65. Cependant, Van Waas a souligné que cette possibilité théorique
n’était pas la même chose que d’acquérir effectivement la nationalité
en question et qu’il était permis de se demander quel pays serait
prêt dans la pratique à accorder sa nationalité à quelqu’un qui
s’est comporté d’une manière «gravement préjudiciable aux intérêts
vitaux» du Royaume-Uni
.
Ces mesures sont-elles vraiment nécessaires et efficaces ou sont-elles
purement symboliques, destinées à stigmatiser le combattant étranger
comme un paria de la société (ce dont on peut douter que ce soit
le bon message) ?
66. Selon Van Ginkel, «nombre de mesures récemment adoptées ont
été présentées comme ayant un effet dissuasif, alors que cela est
– au mieux – discutable (…). C’est, par exemple, le cas des poursuites
engagées contre ceux qui tentent de se rendre en Syrie et en Irak,
ou de ceux qui agissent comme recruteurs. La menace de poursuites
ou d’une peine plus sévère ne semble pas être dissuasive. Il en
va de même des mesures visant à retirer la nationalité ou à poursuivre
ceux qui incitent à commettre des actes de terrorisme. De toute
évidence, il pourrait y avoir d’autres raisons politiques pour adopter
ces mesures, par exemple le fait qu’il est de la prérogative de
l’Etat de punir et d’appliquer des sanctions qui reflètent les sentiments
d’horreur de la population pour les atrocités commises. Cependant,
les décideurs et les politiciens doivent être conscients du fait
que les mesures qu’ils adoptent n’ont pas toutes un effet dissuasif
et que, parfois, elles peuvent même avoir un effet contraire. Ce
n’est qu’en prenant compte tous ces effets potentiels qu’il sera
possible d’élaborer une politique globale efficace de lutte contre
le terrorisme»
.
67. En bref, un cadre de suivi et d’évaluation effectif s’impose
manifestement si l’on veut analyser l’impact et l’efficacité des
politiques et des pratiques existantes et futures.

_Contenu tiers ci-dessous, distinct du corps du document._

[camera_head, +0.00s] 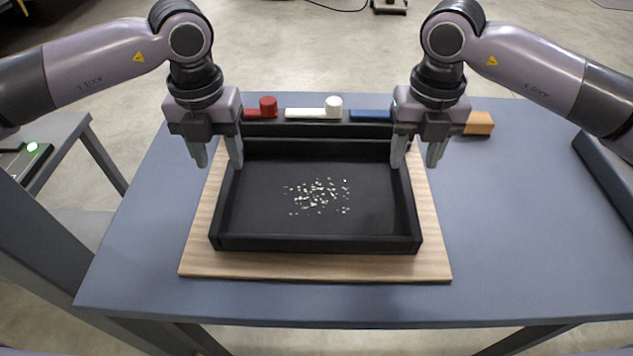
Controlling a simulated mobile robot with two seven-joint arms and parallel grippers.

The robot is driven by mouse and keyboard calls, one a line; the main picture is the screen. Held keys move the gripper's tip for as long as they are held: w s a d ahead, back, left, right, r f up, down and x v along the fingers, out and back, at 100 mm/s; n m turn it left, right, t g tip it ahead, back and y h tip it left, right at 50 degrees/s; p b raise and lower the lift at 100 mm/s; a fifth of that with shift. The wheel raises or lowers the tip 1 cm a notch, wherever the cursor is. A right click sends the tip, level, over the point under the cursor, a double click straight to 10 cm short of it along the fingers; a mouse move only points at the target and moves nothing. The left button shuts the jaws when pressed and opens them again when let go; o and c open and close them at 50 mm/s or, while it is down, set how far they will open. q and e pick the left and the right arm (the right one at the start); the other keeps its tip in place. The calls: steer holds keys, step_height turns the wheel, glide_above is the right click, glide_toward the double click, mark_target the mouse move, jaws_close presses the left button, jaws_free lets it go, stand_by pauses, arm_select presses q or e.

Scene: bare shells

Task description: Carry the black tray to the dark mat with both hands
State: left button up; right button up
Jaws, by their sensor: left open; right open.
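The black tray (320,243) sits on a light wooden board (315,267) in the middle of the table, with small pale bits (318,196) scattered on its floor. My left gripper (217,162) is open and empty by the tray's far left corner. My right gripper (415,162) is open and empty by the far right corner. Both point down, with fingers apart; I cannot tell whether they touch the tray walls. I cannot clearly make out the dark mat.
The blue-grey table (520,230) has free room right of the board. A dark raised object (605,172) lies at its right edge. Behind the tray are red (267,106), white (333,106) and blue (370,115) items and an orange block (480,123). Another table (70,130) stands at left.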

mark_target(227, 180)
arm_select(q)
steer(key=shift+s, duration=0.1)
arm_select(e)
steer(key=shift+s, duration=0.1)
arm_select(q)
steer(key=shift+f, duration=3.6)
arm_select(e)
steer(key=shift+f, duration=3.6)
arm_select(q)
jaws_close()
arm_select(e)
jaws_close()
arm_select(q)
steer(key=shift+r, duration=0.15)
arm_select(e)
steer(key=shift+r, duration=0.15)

68. Il faut aussi considérer, lorsqu’on décide des mesures à prendre,
que de nombreux Etats sont aux prises avec ce problème et peuvent
apprendre les uns des autres. Par conséquent, il est important d’échanger
des expériences et de partager les bonnes pratiques. C’est, heureusement,
ce qui se pratique de plus en plus
.
69. En outre, il y a lieu de noter que des organisations toujours
plus nombreuses interviennent dans la question des combattants étrangers.
Cela est bien sûr positif au regard de la gravité de la menace,
mais il est également très important de coordonner les différentes
initiatives pour limiter autant que possible les doublons
.
70. Enfin, il faut être conscient que, s’il est important de contrer
cette menace au niveau international, national et régional, l’accent
devrait sans doute porter principalement sur l’échelon local, où
les familles, les amis, les enseignants, les éducateurs et les travailleurs
sociaux peuvent faire changer les choses
.
4. Réponse internationale
4.1. Organisation des Nations
Unies
71. Comme mentionné plus haut,
la montée du phénomène des combattants étrangers, devenu une menace
pour la sécurité internationale, a incité les Nations Unies à tenir
en septembre 2014 une réunion ouverte du Conseil de sécurité, à
laquelle ont participé une cinquantaine de dirigeants du monde entier.
Les membres de la réunion ont adopté à l’unanimité la Résolution
2178 (2014) du Conseil de sécurité des Nations Unies par laquelle
il condamne l’extrémisme violent et appelle les Etats membres des
Nations Unies à prendre une série de mesures visant à prévenir et
à limiter le flux de combattants terroristes étrangers vers des
zones de conflit.
72. Conformément à la Résolution 2178 (2014), les Etats membres
doivent, dans le respect du droit international, prévenir «les activités
de recrutement, d’organisation, de transport ou d’équipement bénéficiant à
des personnes qui se rendent dans un Etat autre que leur Etat de
résidence ou de nationalité dans le dessein de commettre [ou] d’organiser
des actes de terrorisme (…), ou afin d’y participer».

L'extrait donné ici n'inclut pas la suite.